Can you transcribe every line exactly and leave the pictures behind?

>> begin COLLECTED DATA

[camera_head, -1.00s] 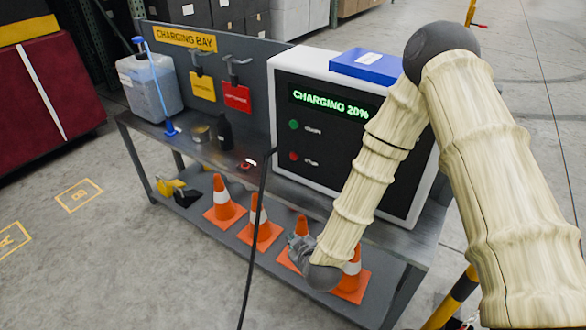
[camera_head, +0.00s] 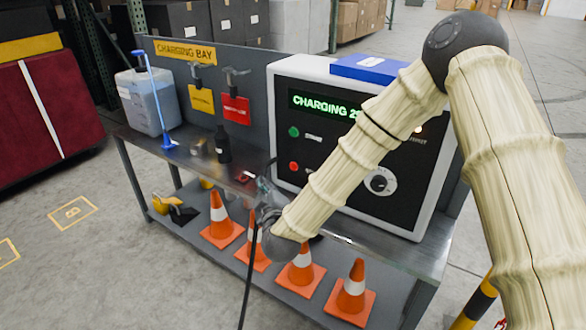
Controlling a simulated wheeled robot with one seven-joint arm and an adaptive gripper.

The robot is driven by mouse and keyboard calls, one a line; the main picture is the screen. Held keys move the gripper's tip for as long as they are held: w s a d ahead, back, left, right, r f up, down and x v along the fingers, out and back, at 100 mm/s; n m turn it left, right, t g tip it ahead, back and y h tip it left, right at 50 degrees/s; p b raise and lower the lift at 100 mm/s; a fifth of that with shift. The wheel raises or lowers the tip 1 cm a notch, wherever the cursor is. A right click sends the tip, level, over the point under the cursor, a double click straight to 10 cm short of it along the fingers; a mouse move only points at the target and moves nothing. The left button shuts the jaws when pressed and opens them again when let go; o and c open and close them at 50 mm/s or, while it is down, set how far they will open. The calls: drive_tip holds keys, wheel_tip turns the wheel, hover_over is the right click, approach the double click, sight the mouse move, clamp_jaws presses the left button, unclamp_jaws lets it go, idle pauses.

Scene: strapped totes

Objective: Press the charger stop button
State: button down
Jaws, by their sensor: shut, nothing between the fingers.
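The charger (camera_head: 388,207) is a white-framed box with a black front panel on the bench. Its screen (camera_head: 318,105) reads "CHARGING" and is partly covered by my arm. On the panel's left side, a green button (camera_head: 294,132) sits above a red button (camera_head: 293,167); the red one's label is too small to read surely. My gripper (camera_head: 262,184) is shut and empty, in front of the charger's lower left corner. It is below and left of the red button, apart from it in the picture. My forearm crosses the panel's middle.
A black cable (camera_head: 248,275) hangs past my gripper to the floor. A dark bottle (camera_head: 223,146) and a jug (camera_head: 147,100) stand left on the bench (camera_head: 345,232). Orange cones (camera_head: 301,268) stand on the lower shelf. A dial (camera_head: 380,183) shows right of my forearm.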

>> end COLLECTED DATA

» **THE ANSWER**:
[camera_head, -1.00s] 
[camera_head, +0.00s] 
Controlling a simulated wheeled robot with one seven-joint arm and an adaptive gripper.

The robot is driven by mouse and keyboard calls, one a line; the main picture is the screen. Held keys move the gripper's tip for as long as they are held: w s a d ahead, back, left, right, r f up, down and x v along the fingers, out and back, at 100 mm/s; n m turn it left, right, t g tip it ahead, back and y h tip it left, right at 50 degrees/s; p b raise and lower the lift at 100 mm/s; a fifth of that with shift. The wheel raises or lowers the tip 1 cm a notch, wherever the cursor is. A right click sends the tip, level, over the point under the cursor, a double click straight to 10 cm short of it along the fingers; a mouse move only points at the target and moves nothing. The left button shuts the jaws when pressed and opens them again when let go; o and c open and close them at 50 mm/s or, while it is down, set how far they will open. The calls: drive_tip holds keys, wheel_tip turns the wheel, hover_over is the right click, approach the double click, sight the mouse move, clamp_jaws presses the left button, unclamp_jaws lets it go, idle pauses.

Scene: strapped totes

Objective: Press the charger stop button
State: button down
Jaws, by their sensor: shut, nothing between the fingers.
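The charger (camera_head: 388,207) is a white-framed box with a black front panel on the bench. Its screen (camera_head: 318,105) reads "CHARGING" and is partly covered by my arm. On the panel's left side, a green button (camera_head: 294,132) sits above a red button (camera_head: 293,167); the red one's label is too small to read surely. My gripper (camera_head: 262,184) is shut and empty, in front of the charger's lower left corner. It is below and left of the red button, apart from it in the picture. My forearm crosses the panel's middle.
A black cable (camera_head: 248,275) hangs past my gripper to the floor. A dark bottle (camera_head: 223,146) and a jug (camera_head: 147,100) stand left on the bench (camera_head: 345,232). Orange cones (camera_head: 301,268) stand on the lower shelf. A dial (camera_head: 380,183) shows right of my forearm.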

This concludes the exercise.